> EXERCISE
Only one span of the listing below is wanted: the lines from the one with "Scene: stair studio" through the one with "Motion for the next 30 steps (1", reproduced exactly, both ends kept.

|---|

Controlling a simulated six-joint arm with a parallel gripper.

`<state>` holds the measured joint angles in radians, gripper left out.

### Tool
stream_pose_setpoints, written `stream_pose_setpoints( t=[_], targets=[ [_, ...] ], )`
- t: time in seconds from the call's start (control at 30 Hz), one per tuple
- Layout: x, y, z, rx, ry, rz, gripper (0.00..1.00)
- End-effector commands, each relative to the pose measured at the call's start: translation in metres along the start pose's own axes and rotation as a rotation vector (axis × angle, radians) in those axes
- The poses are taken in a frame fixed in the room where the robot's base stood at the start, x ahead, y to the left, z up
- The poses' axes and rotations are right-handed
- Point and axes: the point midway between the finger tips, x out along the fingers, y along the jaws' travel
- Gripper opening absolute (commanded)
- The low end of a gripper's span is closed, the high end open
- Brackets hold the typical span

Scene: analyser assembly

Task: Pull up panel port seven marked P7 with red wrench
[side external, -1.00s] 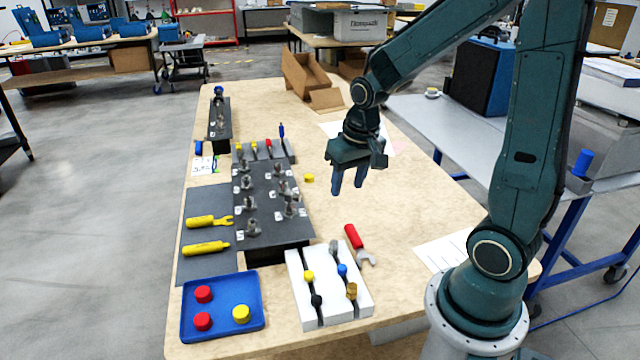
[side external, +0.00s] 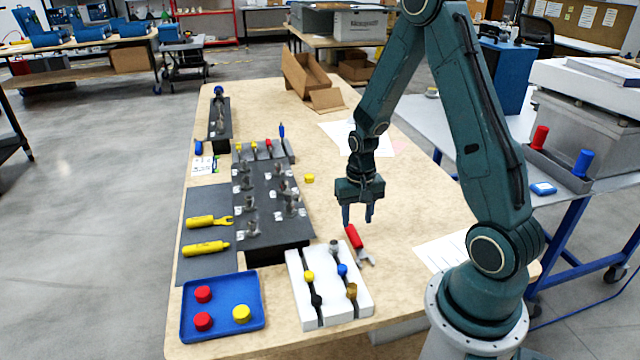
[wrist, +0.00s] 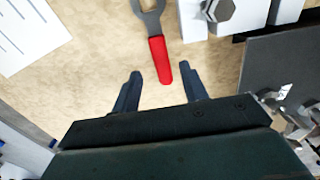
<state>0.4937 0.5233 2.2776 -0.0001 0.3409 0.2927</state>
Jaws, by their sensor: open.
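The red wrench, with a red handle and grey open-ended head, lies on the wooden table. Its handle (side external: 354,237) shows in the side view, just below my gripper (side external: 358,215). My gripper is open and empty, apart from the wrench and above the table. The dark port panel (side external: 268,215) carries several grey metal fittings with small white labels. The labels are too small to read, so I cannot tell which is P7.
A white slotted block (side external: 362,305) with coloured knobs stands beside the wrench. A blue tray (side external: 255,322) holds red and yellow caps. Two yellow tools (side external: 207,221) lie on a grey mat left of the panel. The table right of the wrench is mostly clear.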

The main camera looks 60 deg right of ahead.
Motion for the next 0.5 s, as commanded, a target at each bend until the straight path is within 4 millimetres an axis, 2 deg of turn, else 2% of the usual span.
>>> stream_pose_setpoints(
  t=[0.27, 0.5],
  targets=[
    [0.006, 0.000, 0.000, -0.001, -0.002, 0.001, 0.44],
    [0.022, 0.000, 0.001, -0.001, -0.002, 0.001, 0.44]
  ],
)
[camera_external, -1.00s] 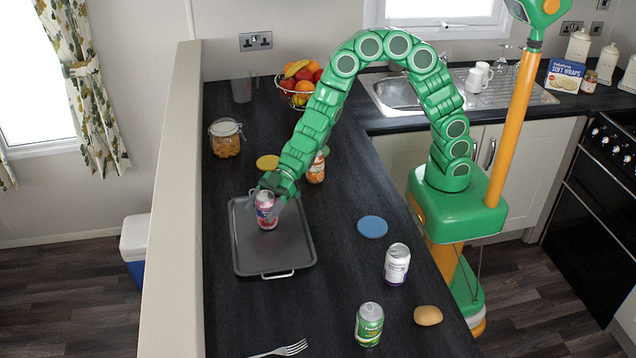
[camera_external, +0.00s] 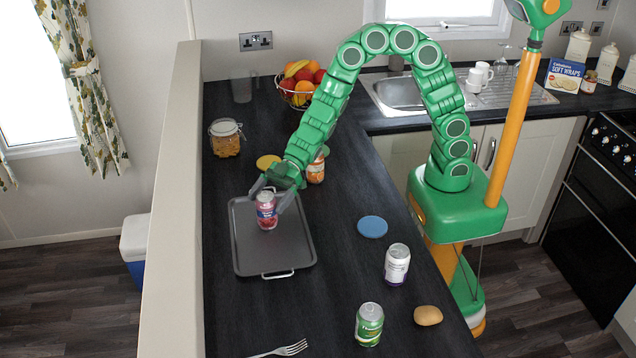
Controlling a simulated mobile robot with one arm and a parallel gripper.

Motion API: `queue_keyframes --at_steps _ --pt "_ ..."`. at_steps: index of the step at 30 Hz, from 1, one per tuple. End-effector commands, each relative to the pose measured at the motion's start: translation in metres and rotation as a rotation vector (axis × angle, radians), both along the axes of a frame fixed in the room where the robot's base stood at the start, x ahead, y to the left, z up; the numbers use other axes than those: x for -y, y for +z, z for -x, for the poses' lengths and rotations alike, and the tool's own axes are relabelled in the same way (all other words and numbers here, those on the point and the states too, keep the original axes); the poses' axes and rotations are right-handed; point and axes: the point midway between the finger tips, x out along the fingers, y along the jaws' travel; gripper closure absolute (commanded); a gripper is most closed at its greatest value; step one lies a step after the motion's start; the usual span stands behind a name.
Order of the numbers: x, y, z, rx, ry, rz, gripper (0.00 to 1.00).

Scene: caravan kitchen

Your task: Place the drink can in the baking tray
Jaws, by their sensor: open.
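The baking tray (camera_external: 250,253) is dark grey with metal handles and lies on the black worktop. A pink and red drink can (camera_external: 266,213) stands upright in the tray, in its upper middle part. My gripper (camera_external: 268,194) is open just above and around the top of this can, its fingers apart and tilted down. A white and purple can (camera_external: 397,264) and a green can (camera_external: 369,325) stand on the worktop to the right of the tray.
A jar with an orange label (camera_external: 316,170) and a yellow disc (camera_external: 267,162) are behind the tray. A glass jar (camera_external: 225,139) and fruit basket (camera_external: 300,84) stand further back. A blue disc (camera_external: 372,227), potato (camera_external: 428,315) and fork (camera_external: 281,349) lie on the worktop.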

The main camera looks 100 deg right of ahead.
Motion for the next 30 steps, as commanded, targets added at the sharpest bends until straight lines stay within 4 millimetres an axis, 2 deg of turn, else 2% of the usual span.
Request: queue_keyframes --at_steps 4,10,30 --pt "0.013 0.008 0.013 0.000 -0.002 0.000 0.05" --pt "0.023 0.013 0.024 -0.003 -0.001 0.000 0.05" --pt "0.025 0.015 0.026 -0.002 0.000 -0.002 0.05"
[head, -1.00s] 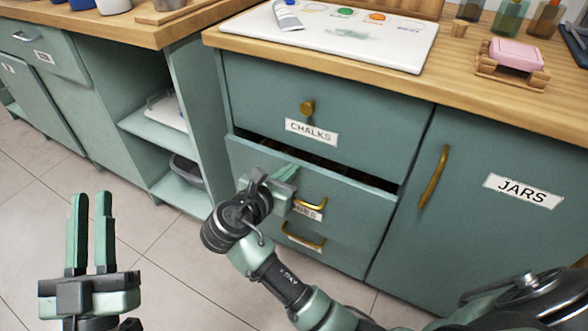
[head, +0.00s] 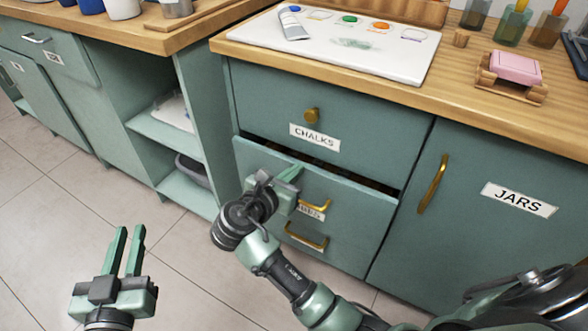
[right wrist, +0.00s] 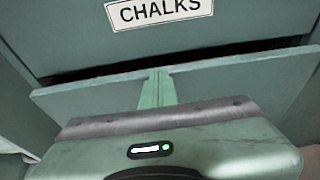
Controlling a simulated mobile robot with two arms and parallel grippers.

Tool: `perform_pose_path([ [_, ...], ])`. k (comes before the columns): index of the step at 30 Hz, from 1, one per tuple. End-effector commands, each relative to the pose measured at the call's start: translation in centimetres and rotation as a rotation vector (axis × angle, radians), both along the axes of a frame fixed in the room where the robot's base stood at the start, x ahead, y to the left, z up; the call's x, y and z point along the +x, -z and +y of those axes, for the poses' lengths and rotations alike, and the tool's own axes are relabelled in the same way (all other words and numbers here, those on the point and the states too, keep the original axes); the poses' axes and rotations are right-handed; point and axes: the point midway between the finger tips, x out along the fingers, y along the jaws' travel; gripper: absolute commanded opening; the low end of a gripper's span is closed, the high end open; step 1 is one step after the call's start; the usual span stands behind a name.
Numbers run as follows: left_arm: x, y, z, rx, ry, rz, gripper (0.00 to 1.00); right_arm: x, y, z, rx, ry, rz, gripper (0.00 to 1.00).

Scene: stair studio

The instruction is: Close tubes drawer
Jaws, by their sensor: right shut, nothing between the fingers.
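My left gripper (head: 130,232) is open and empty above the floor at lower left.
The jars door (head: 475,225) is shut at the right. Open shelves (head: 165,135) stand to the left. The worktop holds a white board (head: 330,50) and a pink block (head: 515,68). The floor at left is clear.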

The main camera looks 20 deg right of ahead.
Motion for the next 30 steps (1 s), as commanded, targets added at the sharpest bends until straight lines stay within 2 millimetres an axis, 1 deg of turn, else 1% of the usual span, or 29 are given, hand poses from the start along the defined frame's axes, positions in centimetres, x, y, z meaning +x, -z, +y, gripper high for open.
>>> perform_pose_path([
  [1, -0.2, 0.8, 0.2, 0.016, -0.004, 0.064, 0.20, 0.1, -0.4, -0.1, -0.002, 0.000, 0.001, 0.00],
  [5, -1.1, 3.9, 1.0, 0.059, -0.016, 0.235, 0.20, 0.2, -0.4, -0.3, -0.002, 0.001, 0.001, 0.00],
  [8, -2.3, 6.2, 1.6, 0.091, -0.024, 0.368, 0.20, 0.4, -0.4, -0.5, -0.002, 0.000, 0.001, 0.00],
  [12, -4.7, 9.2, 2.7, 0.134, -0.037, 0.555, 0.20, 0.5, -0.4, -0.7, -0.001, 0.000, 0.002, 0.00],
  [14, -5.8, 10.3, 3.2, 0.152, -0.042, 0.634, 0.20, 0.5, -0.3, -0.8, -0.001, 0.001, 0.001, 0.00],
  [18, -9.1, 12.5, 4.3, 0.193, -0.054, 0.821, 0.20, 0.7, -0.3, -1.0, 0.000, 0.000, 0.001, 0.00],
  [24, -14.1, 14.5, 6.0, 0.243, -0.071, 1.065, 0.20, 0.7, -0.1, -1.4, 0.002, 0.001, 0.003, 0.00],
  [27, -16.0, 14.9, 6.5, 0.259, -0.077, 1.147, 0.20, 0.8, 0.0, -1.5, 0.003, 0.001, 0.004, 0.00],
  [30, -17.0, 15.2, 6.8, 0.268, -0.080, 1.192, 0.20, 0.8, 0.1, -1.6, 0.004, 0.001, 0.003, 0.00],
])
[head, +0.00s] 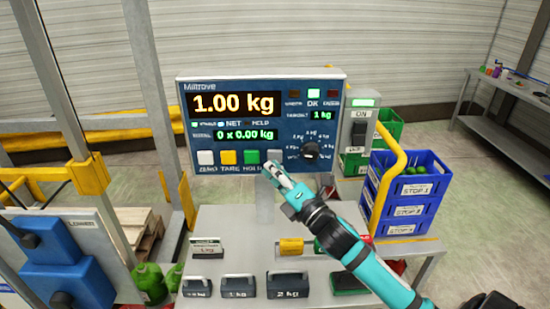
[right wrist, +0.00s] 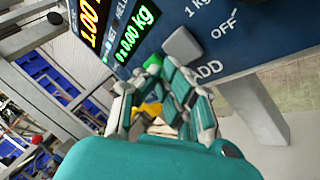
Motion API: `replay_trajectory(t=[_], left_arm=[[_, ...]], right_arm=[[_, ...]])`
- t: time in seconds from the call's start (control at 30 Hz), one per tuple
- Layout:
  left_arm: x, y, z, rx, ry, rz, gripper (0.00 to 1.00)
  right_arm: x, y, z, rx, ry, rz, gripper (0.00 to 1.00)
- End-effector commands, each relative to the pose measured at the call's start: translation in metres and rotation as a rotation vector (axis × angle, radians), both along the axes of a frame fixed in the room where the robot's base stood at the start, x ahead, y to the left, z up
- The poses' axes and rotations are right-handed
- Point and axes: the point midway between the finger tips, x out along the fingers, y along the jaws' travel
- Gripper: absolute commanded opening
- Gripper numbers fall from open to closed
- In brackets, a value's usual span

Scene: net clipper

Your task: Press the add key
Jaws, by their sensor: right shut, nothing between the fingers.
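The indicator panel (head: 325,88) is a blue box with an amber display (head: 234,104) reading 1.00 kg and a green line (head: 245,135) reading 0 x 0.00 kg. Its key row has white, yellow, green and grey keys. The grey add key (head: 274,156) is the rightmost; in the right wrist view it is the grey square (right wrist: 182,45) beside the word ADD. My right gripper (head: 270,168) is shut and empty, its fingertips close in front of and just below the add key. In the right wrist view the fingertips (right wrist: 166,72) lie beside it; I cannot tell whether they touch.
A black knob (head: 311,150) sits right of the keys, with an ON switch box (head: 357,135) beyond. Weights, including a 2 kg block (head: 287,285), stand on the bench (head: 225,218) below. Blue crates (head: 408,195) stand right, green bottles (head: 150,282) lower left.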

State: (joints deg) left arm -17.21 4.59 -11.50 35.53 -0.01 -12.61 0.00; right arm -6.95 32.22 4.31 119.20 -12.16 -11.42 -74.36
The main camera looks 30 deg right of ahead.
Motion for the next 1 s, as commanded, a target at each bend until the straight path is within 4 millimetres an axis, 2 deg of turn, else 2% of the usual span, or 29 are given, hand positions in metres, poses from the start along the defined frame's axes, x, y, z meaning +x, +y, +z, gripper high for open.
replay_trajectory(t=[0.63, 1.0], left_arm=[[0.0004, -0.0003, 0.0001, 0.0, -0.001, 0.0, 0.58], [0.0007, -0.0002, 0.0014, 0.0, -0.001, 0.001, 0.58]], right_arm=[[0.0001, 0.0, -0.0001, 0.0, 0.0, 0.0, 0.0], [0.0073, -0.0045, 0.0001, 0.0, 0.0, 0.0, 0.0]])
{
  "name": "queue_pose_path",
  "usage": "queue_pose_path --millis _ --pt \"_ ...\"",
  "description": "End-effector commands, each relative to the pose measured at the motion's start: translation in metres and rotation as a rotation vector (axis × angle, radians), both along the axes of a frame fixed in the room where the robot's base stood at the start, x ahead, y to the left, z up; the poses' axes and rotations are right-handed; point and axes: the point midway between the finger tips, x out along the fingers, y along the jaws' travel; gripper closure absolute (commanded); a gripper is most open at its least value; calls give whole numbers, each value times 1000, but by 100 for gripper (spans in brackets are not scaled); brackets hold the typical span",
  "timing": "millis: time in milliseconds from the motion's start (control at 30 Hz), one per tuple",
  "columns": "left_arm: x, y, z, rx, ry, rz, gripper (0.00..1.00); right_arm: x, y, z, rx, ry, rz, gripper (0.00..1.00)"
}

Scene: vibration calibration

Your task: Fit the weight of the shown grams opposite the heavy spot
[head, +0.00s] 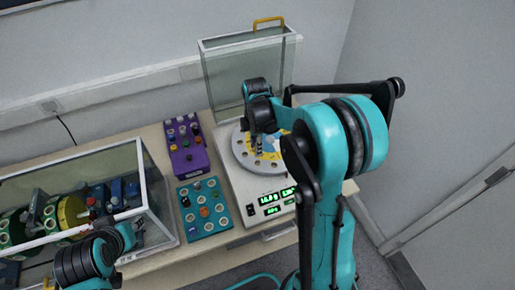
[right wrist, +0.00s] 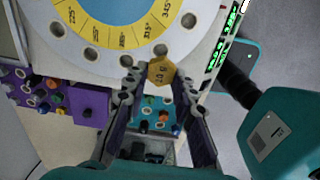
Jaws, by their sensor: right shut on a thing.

|---|

> TASK OUTPUT
Scene: stair studio

The instruction is: Close tubes drawer
Jaws, by their sensor: right shut, nothing between the fingers.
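My left gripper (head: 130,232) is open and empty above the floor at lower left.
The jars door (head: 475,225) is shut at the right. Open shelves (head: 165,135) stand to the left. The worktop holds a white board (head: 330,50) and a pink block (head: 515,68). The floor at left is clear.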

The main camera looks 20 deg right of ahead.
Motion for the next 30 steps (1 s), as commanded, targets added at the sharpest bends until straight lines stay within 2 millimetres an axis, 1 deg of turn, else 1% of the usual span, or 29 are given, hand poses from the start along the defined frame's axes, positions in centimetres, x, y, z meaning +x, -z, +y, gripper high for open.

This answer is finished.